══ LISTING

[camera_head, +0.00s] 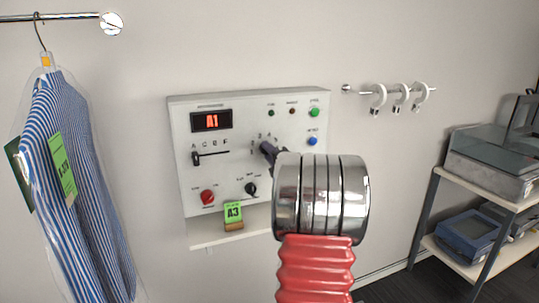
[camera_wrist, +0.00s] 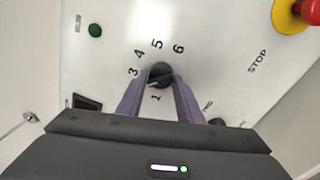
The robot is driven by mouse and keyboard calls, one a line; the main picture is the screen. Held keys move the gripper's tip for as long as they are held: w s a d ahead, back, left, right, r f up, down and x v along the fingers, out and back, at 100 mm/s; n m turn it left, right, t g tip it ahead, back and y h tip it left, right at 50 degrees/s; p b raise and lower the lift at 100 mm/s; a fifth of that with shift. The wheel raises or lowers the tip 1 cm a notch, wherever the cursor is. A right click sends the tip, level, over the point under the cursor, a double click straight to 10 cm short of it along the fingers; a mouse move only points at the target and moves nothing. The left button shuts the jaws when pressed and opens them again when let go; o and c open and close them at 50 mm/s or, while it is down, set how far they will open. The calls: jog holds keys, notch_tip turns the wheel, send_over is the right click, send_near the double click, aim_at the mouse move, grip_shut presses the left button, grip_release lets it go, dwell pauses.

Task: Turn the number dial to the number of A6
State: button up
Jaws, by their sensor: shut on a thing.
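The number dial (camera_wrist: 160,73) is a black round knob on the white control panel (camera_wrist: 215,75), with the numbers 1, 3, 4, 5 and 6 readable around it. A pale mark on it seems to face the lower left; its exact setting is hard to tell. My gripper (camera_wrist: 160,80) has its two purple fingers shut on the dial from both sides. In the head view my wrist hides the dial and the lower right of the panel. The red display (camera_head: 211,121) reads A1. The letter slider (camera_head: 196,158) stands at the left end of its slot, by A.
A green tag marked A3 (camera_head: 233,212) stands on the panel's shelf (camera_head: 215,239). A bagged striped shirt (camera_head: 85,180) hangs at the left. White rings hang on a hook rail (camera_head: 405,92) at the right, above a shelf rack (camera_head: 424,215). A red-and-yellow stop button (camera_wrist: 292,14) is near the dial.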

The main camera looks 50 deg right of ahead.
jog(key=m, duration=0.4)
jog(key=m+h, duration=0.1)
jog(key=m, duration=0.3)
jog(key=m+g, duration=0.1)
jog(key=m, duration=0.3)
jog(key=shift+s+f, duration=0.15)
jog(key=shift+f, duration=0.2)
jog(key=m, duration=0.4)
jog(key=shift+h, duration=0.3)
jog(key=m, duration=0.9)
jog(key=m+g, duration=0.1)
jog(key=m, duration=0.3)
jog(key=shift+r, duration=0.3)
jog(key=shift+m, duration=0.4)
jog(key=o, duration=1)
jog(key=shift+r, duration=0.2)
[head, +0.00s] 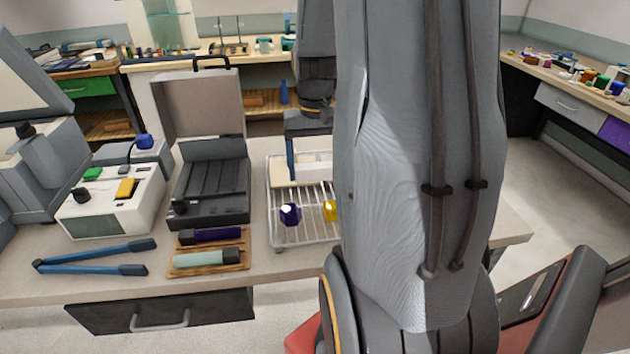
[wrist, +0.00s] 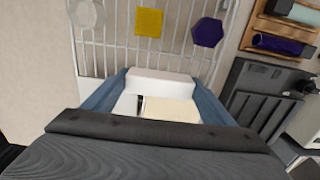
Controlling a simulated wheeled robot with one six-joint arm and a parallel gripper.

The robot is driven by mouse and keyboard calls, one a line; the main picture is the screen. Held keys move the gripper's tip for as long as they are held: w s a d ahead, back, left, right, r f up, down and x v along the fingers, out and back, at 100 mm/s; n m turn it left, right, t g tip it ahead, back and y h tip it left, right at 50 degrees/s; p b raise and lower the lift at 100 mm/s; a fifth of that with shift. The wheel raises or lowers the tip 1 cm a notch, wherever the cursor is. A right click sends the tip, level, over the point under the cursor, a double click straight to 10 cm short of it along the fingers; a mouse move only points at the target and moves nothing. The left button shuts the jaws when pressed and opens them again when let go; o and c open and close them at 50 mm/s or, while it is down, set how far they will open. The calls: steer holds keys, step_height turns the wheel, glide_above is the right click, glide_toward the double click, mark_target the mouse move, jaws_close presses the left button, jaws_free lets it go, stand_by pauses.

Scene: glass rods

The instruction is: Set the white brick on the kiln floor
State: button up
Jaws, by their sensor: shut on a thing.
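My gripper (wrist: 161,82) is shut on the white brick (wrist: 162,87), with one blue finger on each side of it. In the head view the white brick (head: 318,160) shows beside a blue finger (head: 291,160), at the far part of the wire rack (head: 280,240). My arm hides its right part. A cream block (wrist: 172,108) lies close to the brick; I cannot tell whether they touch. I cannot tell whether the brick rests on the rack or is just above it. A dark grey box with a raised lid and ribbed floor (head: 212,180), likely the kiln, stands left of the rack.
The rack also holds a purple hexagonal piece (wrist: 208,32), a yellow square (wrist: 149,22) and a clear ring (wrist: 86,14). A wooden tray with purple and pale green rods (head: 205,258), blue tongs (head: 95,257) and a white control box (head: 112,200) are left of the rack.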

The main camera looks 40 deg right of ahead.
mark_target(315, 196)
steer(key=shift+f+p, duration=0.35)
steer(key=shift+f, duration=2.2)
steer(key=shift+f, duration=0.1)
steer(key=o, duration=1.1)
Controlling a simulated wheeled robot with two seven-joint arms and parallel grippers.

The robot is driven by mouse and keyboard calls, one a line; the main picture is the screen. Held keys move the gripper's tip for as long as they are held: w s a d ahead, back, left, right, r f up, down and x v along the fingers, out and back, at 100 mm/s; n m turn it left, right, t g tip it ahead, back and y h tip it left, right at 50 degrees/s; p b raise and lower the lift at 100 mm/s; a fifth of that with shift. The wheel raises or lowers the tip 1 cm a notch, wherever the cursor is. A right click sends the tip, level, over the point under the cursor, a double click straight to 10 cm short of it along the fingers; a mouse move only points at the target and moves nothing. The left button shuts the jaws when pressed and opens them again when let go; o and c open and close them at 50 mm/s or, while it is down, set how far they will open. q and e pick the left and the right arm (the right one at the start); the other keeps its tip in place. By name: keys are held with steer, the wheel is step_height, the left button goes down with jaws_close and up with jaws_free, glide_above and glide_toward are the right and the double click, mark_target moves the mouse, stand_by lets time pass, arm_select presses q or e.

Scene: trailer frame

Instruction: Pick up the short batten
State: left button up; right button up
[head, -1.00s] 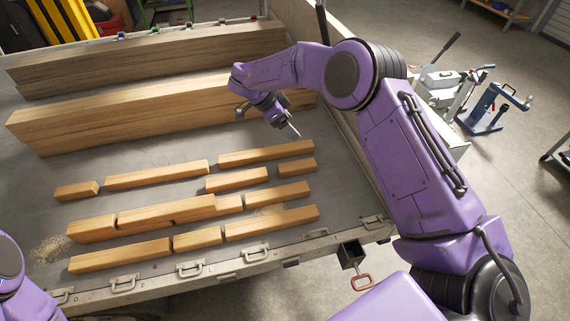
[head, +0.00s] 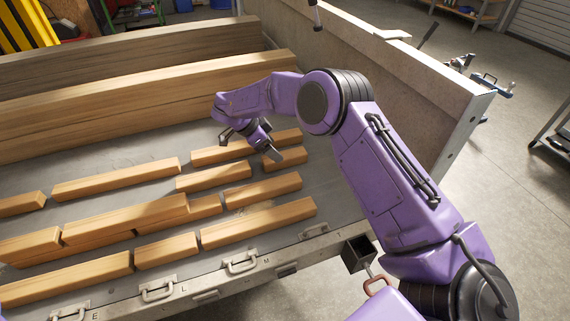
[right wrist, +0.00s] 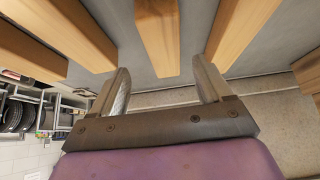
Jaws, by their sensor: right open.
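Several wooden battens lie on the grey trailer bed. The shortest-looking one (head: 288,158) lies at the right end of the back rows, just beside my right gripper (head: 271,152) in the head view. My right gripper is open and empty, with its tips pointing down near that batten. In the right wrist view, my open jaws (right wrist: 160,72) face the end of a batten (right wrist: 157,35), which is apart from both fingers. I cannot tell for sure which batten this is. My left gripper is out of view.
Longer battens (head: 115,180) and (head: 258,223) lie close around. Thick beams (head: 130,105) lie behind. The trailer's side wall (head: 400,85) stands to the right, and latches (head: 240,263) line the front edge.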

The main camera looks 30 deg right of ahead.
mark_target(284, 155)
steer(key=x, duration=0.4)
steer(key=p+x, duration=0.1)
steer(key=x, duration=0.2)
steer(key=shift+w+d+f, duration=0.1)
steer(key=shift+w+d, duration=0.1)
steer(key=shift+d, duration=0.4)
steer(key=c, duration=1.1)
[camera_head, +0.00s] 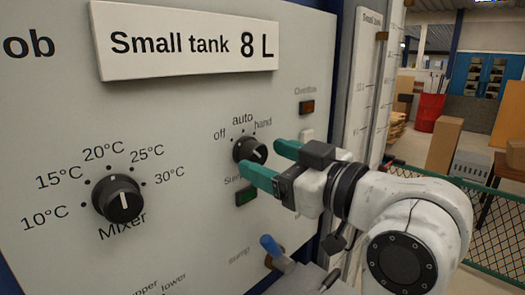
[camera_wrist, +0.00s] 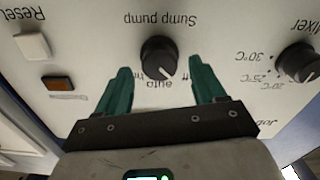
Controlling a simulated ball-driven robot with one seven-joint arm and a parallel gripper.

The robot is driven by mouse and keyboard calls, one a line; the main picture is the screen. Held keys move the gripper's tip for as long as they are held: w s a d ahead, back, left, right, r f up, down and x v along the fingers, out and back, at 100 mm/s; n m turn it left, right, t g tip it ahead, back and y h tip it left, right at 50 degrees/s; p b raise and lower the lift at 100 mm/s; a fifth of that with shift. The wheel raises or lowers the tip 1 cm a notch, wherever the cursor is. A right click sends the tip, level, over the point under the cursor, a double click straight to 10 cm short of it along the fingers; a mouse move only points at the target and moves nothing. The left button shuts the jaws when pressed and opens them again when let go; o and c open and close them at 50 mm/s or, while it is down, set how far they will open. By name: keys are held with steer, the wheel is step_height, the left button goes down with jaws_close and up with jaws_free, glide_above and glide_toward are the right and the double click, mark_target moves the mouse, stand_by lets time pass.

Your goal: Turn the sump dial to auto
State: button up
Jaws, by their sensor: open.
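The sump dial (camera_head: 248,150) is a round black knob on the pale panel, with off, auto and hand printed above it. In the wrist view the panel is upside down and the sump dial (camera_wrist: 158,57) shows under the label "Sump pump". My gripper (camera_head: 260,157) is open, with green fingers reaching to either side of the dial. In the wrist view my gripper (camera_wrist: 160,64) has the knob between its fingertips, with gaps on both sides.
The black mixer dial (camera_head: 118,199) is left of the sump dial. A green lamp (camera_head: 246,197) is just below the sump dial. An orange lamp (camera_head: 307,107) and a white button (camera_head: 306,135) are to the right. A blue-handled lever (camera_head: 271,246) sticks out below.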

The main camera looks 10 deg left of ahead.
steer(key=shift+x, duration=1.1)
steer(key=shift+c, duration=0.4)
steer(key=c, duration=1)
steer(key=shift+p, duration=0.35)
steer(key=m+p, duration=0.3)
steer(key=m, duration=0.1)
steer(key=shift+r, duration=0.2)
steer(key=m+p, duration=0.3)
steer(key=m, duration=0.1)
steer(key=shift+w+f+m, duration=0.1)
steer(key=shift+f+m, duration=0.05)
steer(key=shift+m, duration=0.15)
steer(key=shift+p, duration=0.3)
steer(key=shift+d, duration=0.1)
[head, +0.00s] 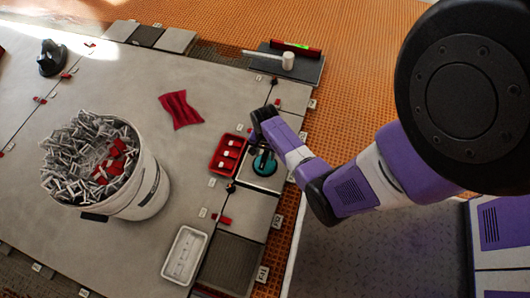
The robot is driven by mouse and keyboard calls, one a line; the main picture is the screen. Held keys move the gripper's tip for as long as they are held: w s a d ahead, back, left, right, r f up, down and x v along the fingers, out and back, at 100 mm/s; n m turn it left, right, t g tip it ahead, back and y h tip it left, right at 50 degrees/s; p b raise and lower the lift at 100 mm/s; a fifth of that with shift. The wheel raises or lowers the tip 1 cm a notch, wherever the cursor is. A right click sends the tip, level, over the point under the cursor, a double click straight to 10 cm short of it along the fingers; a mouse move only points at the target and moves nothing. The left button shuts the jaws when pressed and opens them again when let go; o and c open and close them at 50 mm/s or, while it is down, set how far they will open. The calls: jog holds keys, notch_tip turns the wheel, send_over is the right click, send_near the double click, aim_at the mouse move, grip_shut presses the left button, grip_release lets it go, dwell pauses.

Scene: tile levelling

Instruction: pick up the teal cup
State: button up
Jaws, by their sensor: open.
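The teal cup (265,164) is a small round teal piece with a dark part on top. It sits on a grey tile just right of the red tray. My gripper (257,146) is at the end of the purple and white arm, right by the cup's upper edge in the head view. Its jaws are open, small and dark here, and the wrist partly covers the area. I cannot tell whether the fingers touch the cup or are around its dark top.
A red tray (226,155) with white pieces lies close left of the cup. A white bucket (146,196) full of clips stands further left. A red cloth (180,110), a white tray (185,256) and a black suction lifter (52,60) lie on the tiles.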

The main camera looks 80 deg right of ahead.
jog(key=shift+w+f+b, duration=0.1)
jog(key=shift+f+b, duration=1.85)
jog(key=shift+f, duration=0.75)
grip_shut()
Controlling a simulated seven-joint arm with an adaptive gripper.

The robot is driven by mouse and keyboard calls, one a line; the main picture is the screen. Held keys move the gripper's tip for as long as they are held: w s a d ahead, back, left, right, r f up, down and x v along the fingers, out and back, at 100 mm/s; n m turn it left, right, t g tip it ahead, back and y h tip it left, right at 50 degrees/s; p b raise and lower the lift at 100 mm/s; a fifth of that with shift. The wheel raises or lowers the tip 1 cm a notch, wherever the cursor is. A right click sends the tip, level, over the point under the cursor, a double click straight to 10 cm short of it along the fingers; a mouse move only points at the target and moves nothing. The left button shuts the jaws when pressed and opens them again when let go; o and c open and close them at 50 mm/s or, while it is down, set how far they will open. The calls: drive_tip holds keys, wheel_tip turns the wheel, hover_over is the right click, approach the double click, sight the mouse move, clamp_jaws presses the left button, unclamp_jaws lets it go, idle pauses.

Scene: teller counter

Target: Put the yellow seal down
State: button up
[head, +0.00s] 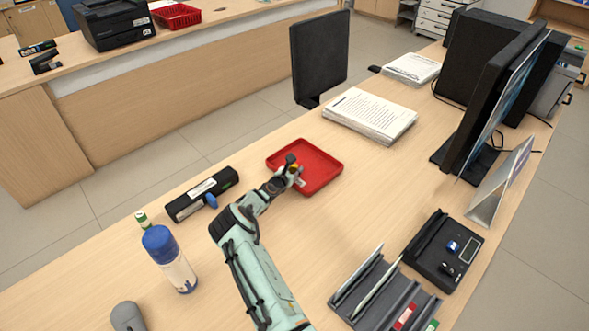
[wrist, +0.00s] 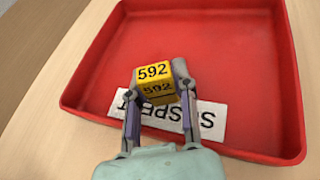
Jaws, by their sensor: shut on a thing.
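The yellow seal (wrist: 157,84) is a small yellow block marked 592, held between the fingertips of my gripper (wrist: 157,90) in the wrist view. In the head view the seal (head: 295,168) shows small at the end of my gripper (head: 290,176). Both are over the red tray (head: 325,183), a shallow square tray with low walls. I cannot tell whether the seal touches the tray floor.
A black box (head: 185,204) lies left of the tray, and a blue-capped bottle (head: 178,270) stands nearer. A paper stack (head: 370,114) lies behind the tray. A grey organiser (head: 390,300) and black device (head: 445,253) are at the right. The tray is otherwise empty.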

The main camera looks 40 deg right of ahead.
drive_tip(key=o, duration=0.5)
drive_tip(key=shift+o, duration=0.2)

════

# EXERCISE DETAILS
In the entries above, find each line with the word "Controlling" and copy it.

# RESPONSE
Controlling a simulated wheeled robot with one six-joint arm and a parallel gripper.
Controlling a simulated wheeled robot with two seven-joint arms and parallel grippers.
Controlling a simulated ball-driven robot with one seven-joint arm and a parallel gripper.
Controlling a simulated seven-joint arm with an adaptive gripper.

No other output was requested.